Greece seems to be entering a new era as it is starting to experience a significant growth in the construction sector. Private and government initiatives are slowly driving investments in new construction developments. We are currently seeing various notable new projects under construction, such as large mix-use buildings, high-rise towers, and refurbishments. We also see more and more ambitious and complex designs from Architects who are not afraid to explore new materials and technologies. This is where facade engineering can play a crucial role guiding Architects and Clients in achieving buildable, sustainable, and high-performing envelopes. Therefore, I do believe this discipline is going to grow in Greece in the next few years.  

What was the biggest challenge that you faced in Piraeus Tower?

The biggest challenge we faced was probably the construction method of the facade. The industry across the world has embraced the design of unitised curtain walling for tall and repetitive buildings, such as Piraeus Tower, due to the benefits of the off-site manufacturing. However, due to the lack of tall buildings in Greece, this system had never been applied in any project and there was an understandable hesitance on the ability of the local market to deliver this project technically and within time and budget. During this process we had multiple discussions with Greek system suppliers and installers. We understood that the industry had the required ‘know-how’, they were only waiting for the right opportunity to put this knowledge into effect. I am very glad that Piraeus Tower was built with a unitised system, as this makes it the first building in Greece where this technology was applied and stigmatizes a new era for constructing tall buildings in Greece.

Facade Engineering Greece

In what stage exactly did you get involved in this project? 
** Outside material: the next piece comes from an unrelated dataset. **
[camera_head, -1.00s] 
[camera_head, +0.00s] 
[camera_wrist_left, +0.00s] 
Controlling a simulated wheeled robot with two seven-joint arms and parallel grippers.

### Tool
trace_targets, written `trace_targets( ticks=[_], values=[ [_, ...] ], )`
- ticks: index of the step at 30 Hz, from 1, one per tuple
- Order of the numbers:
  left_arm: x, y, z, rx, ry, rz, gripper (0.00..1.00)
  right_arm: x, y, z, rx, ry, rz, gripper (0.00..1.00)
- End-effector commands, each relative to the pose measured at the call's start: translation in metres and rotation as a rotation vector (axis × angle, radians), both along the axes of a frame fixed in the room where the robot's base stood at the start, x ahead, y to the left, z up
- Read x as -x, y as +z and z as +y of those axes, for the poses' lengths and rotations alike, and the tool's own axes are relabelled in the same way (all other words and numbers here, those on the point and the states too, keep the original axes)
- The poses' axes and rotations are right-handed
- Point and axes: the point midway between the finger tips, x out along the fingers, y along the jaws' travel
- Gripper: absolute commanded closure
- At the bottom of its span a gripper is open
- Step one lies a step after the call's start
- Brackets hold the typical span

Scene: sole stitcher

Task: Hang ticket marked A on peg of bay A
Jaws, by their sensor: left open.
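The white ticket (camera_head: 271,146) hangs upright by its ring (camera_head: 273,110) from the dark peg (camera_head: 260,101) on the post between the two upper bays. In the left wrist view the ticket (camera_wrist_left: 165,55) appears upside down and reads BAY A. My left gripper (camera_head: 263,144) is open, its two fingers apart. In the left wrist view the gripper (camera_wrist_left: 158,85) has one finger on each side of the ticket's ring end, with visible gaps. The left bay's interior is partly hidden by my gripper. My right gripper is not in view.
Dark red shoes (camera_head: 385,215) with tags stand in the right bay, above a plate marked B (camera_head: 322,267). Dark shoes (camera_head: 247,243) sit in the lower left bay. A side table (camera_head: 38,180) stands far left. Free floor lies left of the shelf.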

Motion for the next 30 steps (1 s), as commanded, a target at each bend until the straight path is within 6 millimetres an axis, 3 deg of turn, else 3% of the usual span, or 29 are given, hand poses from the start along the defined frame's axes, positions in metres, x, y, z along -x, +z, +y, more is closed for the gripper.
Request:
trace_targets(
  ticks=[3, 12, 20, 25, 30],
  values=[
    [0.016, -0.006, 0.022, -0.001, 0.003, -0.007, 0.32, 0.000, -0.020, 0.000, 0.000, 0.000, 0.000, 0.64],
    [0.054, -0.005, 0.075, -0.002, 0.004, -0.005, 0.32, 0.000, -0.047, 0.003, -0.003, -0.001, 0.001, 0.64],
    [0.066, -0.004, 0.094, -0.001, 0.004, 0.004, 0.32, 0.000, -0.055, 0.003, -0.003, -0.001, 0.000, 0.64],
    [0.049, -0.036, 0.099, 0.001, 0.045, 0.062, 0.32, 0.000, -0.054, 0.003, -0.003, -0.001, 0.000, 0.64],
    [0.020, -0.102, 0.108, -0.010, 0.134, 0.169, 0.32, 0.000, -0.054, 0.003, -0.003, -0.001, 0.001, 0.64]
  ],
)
Ilias Papageorgiou from PILA reached out to EOC during the competition stage to provide technical support on their facade design proposal for Piraeus Tower. During the competition, we explored options for the construction method of the facade and investigated the optimization of the external shading fins. It is very fulfilling being involved in projects from such early stages, as this is the time when important decisions are made. We delivered a technically feasible design proposal and provided confidence to the Client that the design was buildable and efficient. Collaborating with architects for competitions is something we do very often, and we see more and more architects requesting our input due to the increased value we can bring in projects.

Tell us a few things about the dynamics in the project team. By project team, I mean the Architect, the Client, the General Contractor, the Facade Contractor.
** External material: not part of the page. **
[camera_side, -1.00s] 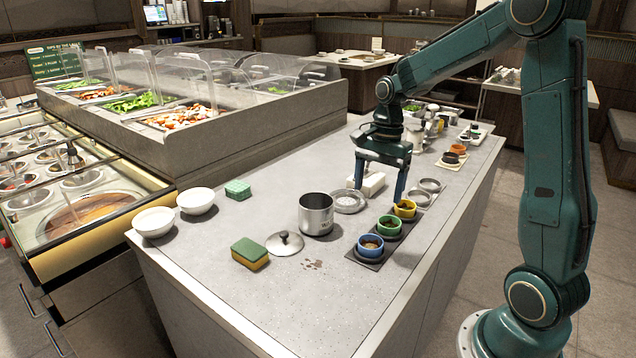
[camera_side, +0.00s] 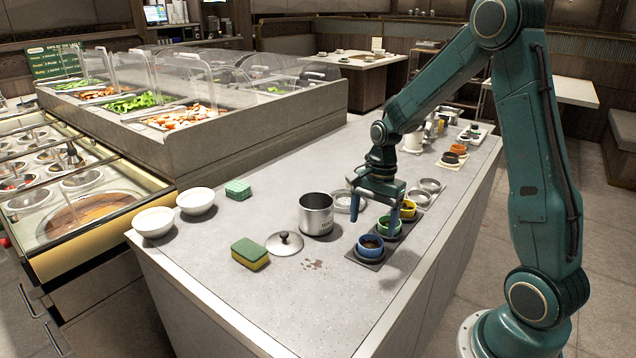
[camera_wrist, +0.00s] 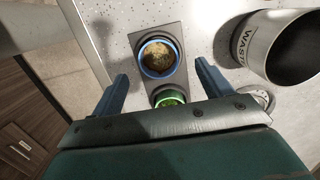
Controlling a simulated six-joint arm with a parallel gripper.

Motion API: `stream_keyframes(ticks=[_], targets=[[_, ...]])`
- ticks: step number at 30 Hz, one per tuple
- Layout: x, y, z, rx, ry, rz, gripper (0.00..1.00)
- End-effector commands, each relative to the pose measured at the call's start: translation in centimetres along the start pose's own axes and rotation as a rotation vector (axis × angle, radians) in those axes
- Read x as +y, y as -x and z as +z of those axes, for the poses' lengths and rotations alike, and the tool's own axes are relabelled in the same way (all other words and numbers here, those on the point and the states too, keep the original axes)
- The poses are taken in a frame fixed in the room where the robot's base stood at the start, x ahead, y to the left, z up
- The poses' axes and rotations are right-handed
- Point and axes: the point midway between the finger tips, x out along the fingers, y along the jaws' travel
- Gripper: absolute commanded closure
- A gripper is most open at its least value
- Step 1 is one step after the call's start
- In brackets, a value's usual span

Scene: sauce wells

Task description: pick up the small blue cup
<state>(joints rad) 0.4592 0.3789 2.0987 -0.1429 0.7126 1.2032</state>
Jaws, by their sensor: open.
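The small blue cup (camera_side: 370,246) stands upright at the near end of a dark tray (camera_side: 377,263). It has brown contents, seen from above in the wrist view (camera_wrist: 158,58). A green cup (camera_side: 389,226) and a yellow cup (camera_side: 407,209) stand behind it in a row. My gripper (camera_side: 377,226) is open and empty, its fingers pointing down over the row around the green cup. In the wrist view my gripper (camera_wrist: 165,85) has its fingers wide apart, with the blue cup ahead of the gap and the green cup (camera_wrist: 169,98) partly hidden by the gripper body.
White bowls (camera_side: 154,222) sit at the left edge. Several cups stand farther back.

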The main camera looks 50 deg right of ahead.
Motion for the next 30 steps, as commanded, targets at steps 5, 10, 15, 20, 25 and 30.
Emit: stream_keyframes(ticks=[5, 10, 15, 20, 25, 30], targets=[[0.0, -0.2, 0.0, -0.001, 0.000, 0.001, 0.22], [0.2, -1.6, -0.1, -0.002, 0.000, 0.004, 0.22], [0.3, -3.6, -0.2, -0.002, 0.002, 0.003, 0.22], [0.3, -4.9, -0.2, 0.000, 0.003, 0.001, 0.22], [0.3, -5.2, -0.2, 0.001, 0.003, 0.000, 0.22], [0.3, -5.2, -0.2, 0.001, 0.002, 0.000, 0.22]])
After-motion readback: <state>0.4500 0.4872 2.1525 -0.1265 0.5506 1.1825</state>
Dynamics in project teams can vary depending on the type of project and the procurement process. The Architect is responsible for designing the overall appearance of the building and often acts as lead designer. They need to work closely with Clients to understand their vision, programme and budget constraints. Clients on the other hand, need to be actively involved in the decision-making process and constantly provide feedback on the design team’s proposals. The General Contractor is responsible for managing the construction phase of the project, while the Facade Contractor is appointed to design and build the building envelope. The sooner the General Contractor is involved in the project, the more influence they can have on the design solutions. As facade engineers, we often work with contractors at pre-construction phase to ensure the appearance and performance of the facade is in line with the requirements of the project. Effective collaboration and mutual respect among all members of the team are essential for achieving successful project outcomes, as each stakeholder brings unique expertise and perspectives into the table.  

You are one of the few qualified Greek Facade Engineers. What is the educational or career path that someone becomes Facade Engineer?

There are actually many Greeks that have been educated abroad as Building or Facade Engineers following their first degree in Architecture or Engineering. The number is probably disproportionate to the opportunities this discipline has in Greece at the moment, but hopefully things will change in the future. Most of them currently work internationally.

If someone is interested in a career in Facade Engineering, first they would need a degree in either Architecture or Engineering. Then I would recommend pursuing a relevant master’s degree in either Building or Facade Engineering. There are excellent universities that offer relevant studies such as Delft University of Technology, Politecnico di Milano or UWE Bristol

For young individuals aspiring to enter the field of facade engineering, what advice would you give them based on your experience?

I would recommend young individuals during the first steps of their career to explore job opportunities aboard, if possible. Facade engineering is a well-established discipline in Europe and the UK. There is significant opportunity for personal growth on the subject through hands-on experience on the various projects which are currently under development.

In addition, I am an advocate of being a ‘generalist’. I believe it is important to have the opportunity to explore different materials, systems, and technical challenges as early on as possible. Of course, each person has specific interests and areas they wish to specialize on, which they should still carry on pursuing. I do believe though it is important in the beginning to get as much exposure as possible to different building and facade typologies, which will make you more flexible in responding to various challenges in the future.  

You are active at a global level. Do you see any technological innovation in the facade business?

At Eckersley O’Callaghan we are working on a variety of projects on a global scale where different facade technologies are often explored, from building integrated photovoltaics, dynamic glazing and shading to 3D printed materials. However, it feels that the industry is now facing a difficult challenge related with sustainability and the relevant goals for 2050. The mindset for assessing the effectiveness of a certain product or technology is being put into a whole life cycle perspective, where impact on both operational and embodied carbon is measured.

The design process has become more complex and technologies that seemed very promising in the past may now be put under the microscope and challenged on a life cycle level. Therefore, before any new technological innovation, it feels that first we need to go back to basics and challenge the current and most common construction approaches. It is very promising that the industry is slowly reacting to this new state of things and we see more and more suppliers re-engineering their products with the aim to make them more sustainable by reducing embodied carbon. Most notable are the efforts of the supply chain to increase the post-consumer recycled content in the most used materials in the facade industry; aluminium and glass.